Two Windsor Police Service units patrolled downtown, one of them the newly formed Problem Oriented Policing unit with 12 officers.

Coun. Rino Bortolin says the next step should involve tracking more statistics

Windsor police made more than 400 arrests in the city core in the first quarter of 2019. (Chris Ensing/CBC)

Downtown Windsor saw more than 400 arrests made in the first three months this year, which deputy police chief Brad Hill considers a "very good success."

"I hope that the added police officers downtown has helped to make the downtown a safer and comfortable place for people to visit," said Hill after Thursday afternoon's Windsor Police Services Board meeting.

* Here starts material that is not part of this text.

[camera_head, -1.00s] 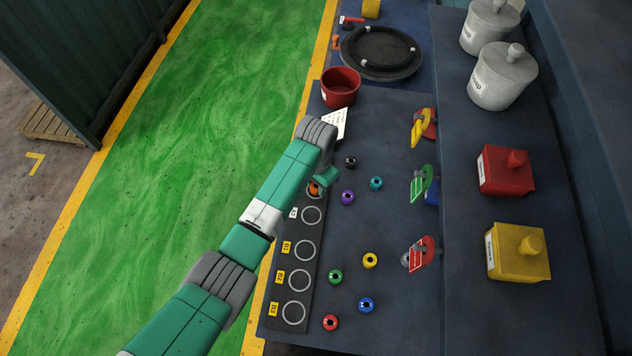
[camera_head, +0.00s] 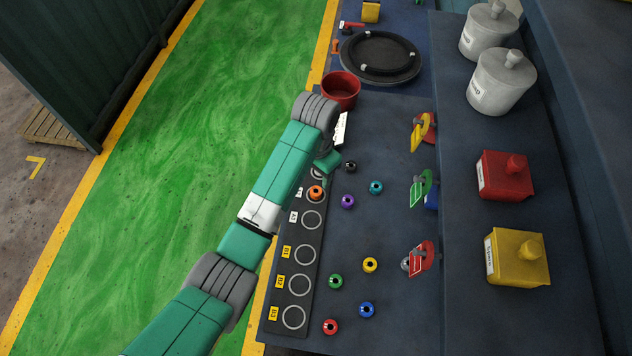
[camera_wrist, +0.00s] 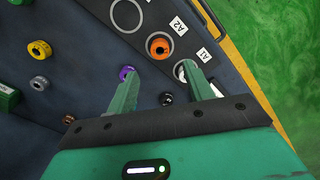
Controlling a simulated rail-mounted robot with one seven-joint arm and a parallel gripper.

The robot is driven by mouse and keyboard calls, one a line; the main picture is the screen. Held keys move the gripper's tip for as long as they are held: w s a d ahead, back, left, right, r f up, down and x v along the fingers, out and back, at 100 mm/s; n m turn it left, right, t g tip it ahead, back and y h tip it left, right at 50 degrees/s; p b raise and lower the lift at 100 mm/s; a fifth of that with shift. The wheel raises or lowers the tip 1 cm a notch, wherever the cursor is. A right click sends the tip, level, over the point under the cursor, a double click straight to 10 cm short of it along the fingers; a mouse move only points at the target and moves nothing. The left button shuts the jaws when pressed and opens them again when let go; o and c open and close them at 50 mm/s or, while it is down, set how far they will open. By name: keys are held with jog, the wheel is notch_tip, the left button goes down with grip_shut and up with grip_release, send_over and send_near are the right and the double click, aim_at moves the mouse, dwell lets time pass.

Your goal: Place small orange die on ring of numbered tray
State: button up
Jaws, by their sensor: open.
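The orange die (camera_head: 315,193), round with a dark hole in its middle, sits on the ring beside label A2 on the dark numbered tray (camera_head: 286,318). It also shows in the wrist view (camera_wrist: 159,46), with part of the white ring visible around it. My gripper (camera_wrist: 161,72) is open and empty. Its fingers stand apart from the die, nearer the A1 ring (camera_wrist: 181,70), which one finger partly covers.
Purple (camera_head: 348,201), black (camera_head: 350,167), teal (camera_head: 376,187) and several other round pieces lie right of the tray. A red bowl (camera_head: 341,91) stands beyond my wrist. Coloured flag-like pieces line the ledge at right. The other visible tray rings are empty.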

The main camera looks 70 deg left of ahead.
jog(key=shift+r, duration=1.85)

The arrests were made by both the City Centre Patrol unit and the Problem Oriented Policing unit. The latter is a newly-formed team staffed with 12 officers.

Hill said there have been 12 more officers approved by city council during budget deliberations, but they have not hit the streets yet.

Out of the 404 arrests, both CCP and POP units made 202 each. The reasons for arrest include nuisances, assaults, break and enters and drugs-related problem, according to Hil.

"That drug problem is fed by people stealing and breaking into cars, and converting items to cash, so that they can buy drugs and use drugs," said Hill.

Future steps

Ward 3 Coun. Rino Bortolin and board member said business owners and residents in downtown feel the police presence and they're "happy to see some strides made on the ground."

Windsor Police Services Board member Rino Bortolin says he would like to see more statistics tracked for calls for service. (Katerina Georgieva/CBC)

The next steps, he hopes, is to track those calls for service and look more closely at potential problems with repeat offenders.

"Ideally finding a way where if it is drug related, that we are able to get them into addictions services or something like that, or dealing with it from the courts," said Bortolin.

Another use for having more statistics, he said, is to see how police might work with outside agencies for certain calls for service that might be non-crime-related, like mental health calls.

"If we're finding out that we're passing off 50 calls, 100 calls, 200 calls, 300 calls, that has a difference on how we actually approach it going forward."